Table 10-1: Tools and Equipment for Reconnaissance Survey
Tool/Equipment | Function |
---|---|
Camera | Capturing still images of survey area |
GPS | Collecting geospatial information; elevations, location etc. A variety of handheld GPS units are available in Kenya. They can be set to a variety of reference datums and units. They can record positions very accurately but are less reliable for elevations. In general if a handheld GPS is showing a positional accuracy of ±3m the elevation accuracy is ±30m. More advanced GPS units can measure areas and distances very accurately. |
EDM | Collecting distance measurements. Modern EDMs can measure distances up to about 1,000m without the need for specialized survey reflectors. Typical high end EDMs come with an inclinometer and can measure angles of inclination (usually within a ±30 degree range). EDMs with inclinometers can be used to calculate vertical heights with the use of basic trigonometry. |
Abney Level | Measuring angles of inclination/ slopes between points |
Sample Bags and Labels | Collecting and identifying soil samples |
Maps | Identifying locations, features etc. within survey area. In general 1:50,000 topographic maps for most areas in Kenya are available. These are a reasonable scale for determining catchment areas but are not detailed enough for any sort of storage estimations. In Northern Kenya, only 1:100,000 maps may be available. For large projects and large catchments areas 1:250,000 maps of the entire country are available. |
Spade, hoe, machete (“panga”) | Collecting soil samples |
Water Bottle | Collecting water samples for analysis and conducting field soil tests. |
The list above is by no means exhaustive and additional more specialized equipment may be required.

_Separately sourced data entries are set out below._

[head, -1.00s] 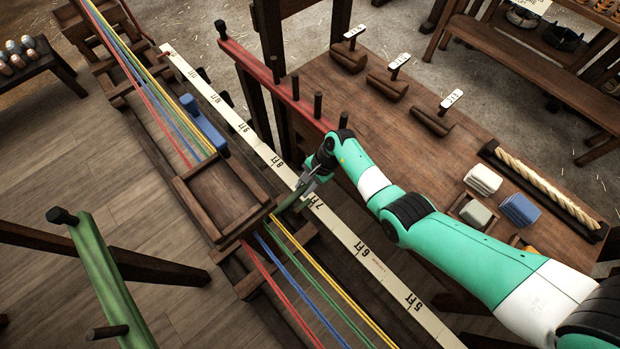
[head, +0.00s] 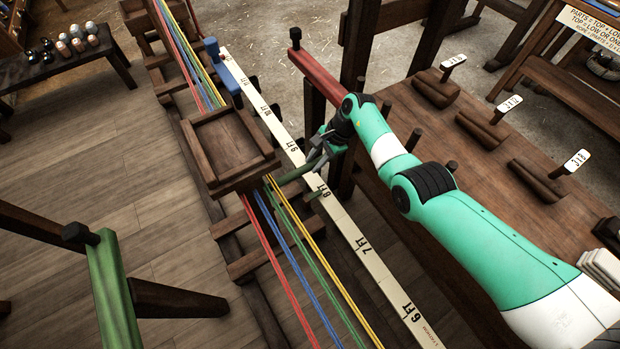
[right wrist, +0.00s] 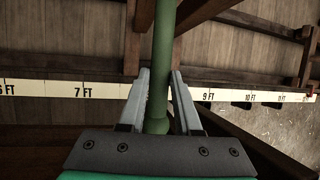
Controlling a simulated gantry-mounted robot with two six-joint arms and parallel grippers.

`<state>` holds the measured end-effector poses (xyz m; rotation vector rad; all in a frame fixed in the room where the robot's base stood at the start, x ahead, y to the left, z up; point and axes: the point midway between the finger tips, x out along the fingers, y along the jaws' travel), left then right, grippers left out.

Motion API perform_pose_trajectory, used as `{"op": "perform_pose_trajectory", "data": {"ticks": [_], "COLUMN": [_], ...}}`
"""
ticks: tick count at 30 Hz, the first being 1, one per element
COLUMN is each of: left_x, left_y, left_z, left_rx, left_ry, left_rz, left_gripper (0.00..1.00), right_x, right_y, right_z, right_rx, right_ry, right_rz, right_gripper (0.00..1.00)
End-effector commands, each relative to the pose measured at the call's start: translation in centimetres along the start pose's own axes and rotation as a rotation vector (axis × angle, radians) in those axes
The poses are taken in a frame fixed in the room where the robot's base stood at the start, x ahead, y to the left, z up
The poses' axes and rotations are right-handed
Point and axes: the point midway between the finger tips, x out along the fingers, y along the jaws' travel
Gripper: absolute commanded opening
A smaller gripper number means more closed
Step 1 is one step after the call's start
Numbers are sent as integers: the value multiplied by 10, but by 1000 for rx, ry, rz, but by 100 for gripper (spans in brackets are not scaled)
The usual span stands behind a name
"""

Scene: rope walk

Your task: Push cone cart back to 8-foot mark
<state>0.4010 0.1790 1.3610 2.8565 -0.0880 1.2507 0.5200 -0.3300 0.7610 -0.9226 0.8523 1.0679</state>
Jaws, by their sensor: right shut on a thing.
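The cone cart is a brown wooden tray-like carriage (head: 190,143) on the rail, with coloured strands running past it. A green handle (head: 296,172) sticks out from its right side toward the white scale board (head: 370,256). My right gripper (head: 318,160) is shut on this handle. In the right wrist view the handle (right wrist: 160,62) stands between my two fingers (right wrist: 160,98). In the head view the handle crosses near the scale between the 8 FT and 9 FT labels. In the right wrist view the 8 FT label is hidden behind the gripper. My left gripper is not in view.
A blue post piece (head: 228,78) stands by the rail beyond the cart. A wooden bench (head: 470,190) with labelled tools lies to the right. A green beam (head: 112,290) is at the lower left. The rail behind the cart, toward 6 FT, carries only strands.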

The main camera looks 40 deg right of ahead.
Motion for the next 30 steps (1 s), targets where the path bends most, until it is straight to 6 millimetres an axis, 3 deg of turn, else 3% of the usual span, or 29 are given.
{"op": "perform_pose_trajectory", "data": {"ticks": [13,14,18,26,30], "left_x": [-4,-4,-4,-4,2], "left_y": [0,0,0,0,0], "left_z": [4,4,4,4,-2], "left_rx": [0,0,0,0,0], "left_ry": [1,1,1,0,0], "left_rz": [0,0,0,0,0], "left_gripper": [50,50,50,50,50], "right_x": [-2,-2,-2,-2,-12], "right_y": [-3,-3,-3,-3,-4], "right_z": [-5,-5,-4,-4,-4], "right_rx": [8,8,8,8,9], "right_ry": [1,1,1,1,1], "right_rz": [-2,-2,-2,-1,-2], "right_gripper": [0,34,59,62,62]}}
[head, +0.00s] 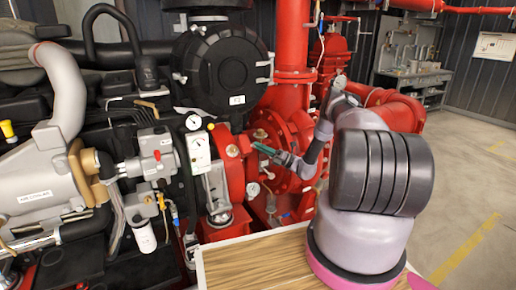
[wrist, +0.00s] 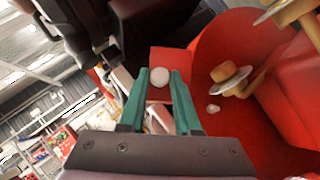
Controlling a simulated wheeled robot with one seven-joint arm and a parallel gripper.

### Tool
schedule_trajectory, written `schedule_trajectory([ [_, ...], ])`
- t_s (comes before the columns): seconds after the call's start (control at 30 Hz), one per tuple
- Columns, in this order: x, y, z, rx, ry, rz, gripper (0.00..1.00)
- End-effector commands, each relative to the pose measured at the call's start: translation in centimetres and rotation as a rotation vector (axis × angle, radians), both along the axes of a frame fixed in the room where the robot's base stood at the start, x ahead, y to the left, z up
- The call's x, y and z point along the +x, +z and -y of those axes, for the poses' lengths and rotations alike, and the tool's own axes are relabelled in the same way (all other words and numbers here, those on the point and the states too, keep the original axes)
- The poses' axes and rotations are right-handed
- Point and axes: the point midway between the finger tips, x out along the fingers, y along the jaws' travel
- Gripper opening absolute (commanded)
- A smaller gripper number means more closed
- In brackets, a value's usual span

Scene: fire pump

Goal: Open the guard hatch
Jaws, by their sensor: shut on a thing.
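My gripper (head: 258,147) reaches in from the right towards the red housing in the middle of the head view. In the wrist view its two teal fingers (wrist: 160,80) are shut on a small pale round knob (wrist: 159,75). Behind the knob is a flat red panel (wrist: 168,58), which seems to be the guard hatch. The fingers hide part of it. In the head view a red guard (head: 233,176) with a brass knob stands just left of the fingertips. I cannot make out the hatch's edges or how far it stands open.
Red pump casing (wrist: 225,45) with brass fittings (wrist: 231,78) lies close to the right of the fingers in the wrist view. A gauge box (head: 199,152) and a black round housing (head: 228,75) stand nearby. A wooden top (head: 250,265) is in front. Floor is clear at right.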

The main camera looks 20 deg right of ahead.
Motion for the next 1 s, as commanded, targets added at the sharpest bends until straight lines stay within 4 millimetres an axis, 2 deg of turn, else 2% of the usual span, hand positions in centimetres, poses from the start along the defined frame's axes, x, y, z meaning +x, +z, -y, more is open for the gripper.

For reservoirs located along water courses, the main options and considerations for storage structures are summarised in Table 10-2 below:
Table 10-2: Considerations for Structures on Water Courses
Storage Structure | Considerations |
---|---|
Earth Embankment | Valley side slopes (must be gentle enough to allow machinery access). Impermeable foundations capable of supporting the embankment. Availability of borrow material. Suitable spillway locations away from embankment (i.e. gentle side slopes on at least one side of the valley where a spillway can be excavated). |
Mass Gravity Walls | Type of foundation materials (usually require firm rock foundations and rocky valley side slopes). Availability of construction materials. Suitable spillway locations along valley side slopes. Relatively low water depths (generally less than 5m for small structures). |
Sand Dams | As with mass gravity walls above but in a valley with large sand/sediment loads, construction will be carried out over several rainy seasons. Suitable solid and impermeable banks into which the wall can be anchored. |
Subsurface Dams | Wide, permeable valleys with significant subsurface flow or sub surface water holding capacity. Suitable subsurface rock surface or solid impermeable foundation on which the wall can be constructed. |
For reservoirs located outside of water courses, the main options and considerations for storage structures are shown in Table 10-3:
Table 10-3: Considerations for Structures Not on Water Courses
Storage Structure | Considerations |
---|---|
Pans | Flat or gently sloping (max 3%, best 1%) ground, may have an existing natural depression. Deep soils that can be excavated and the ability to direct surface runoff into the structure. |
Lagoon | Sloping ground (up to 10%) Suitable borrow material within the reservoir area for construction of embankment walls on the low sides of the site. Ability to direct surface runoff into the structure. |
Rock Catchment | Suitable rock face for collecting runoff (gently sloping with topography that allows runoff capture with low training walls). Suitable area for tank or gravity wall construction to store water. |
In principle, the reservoir site should be located reasonably close to the area where the stored water will be used as this reduces the cost of conveying the water to the supply area. In addition if the topography allows, the option of a gravity supply from the reservoir to the supply area should be considered.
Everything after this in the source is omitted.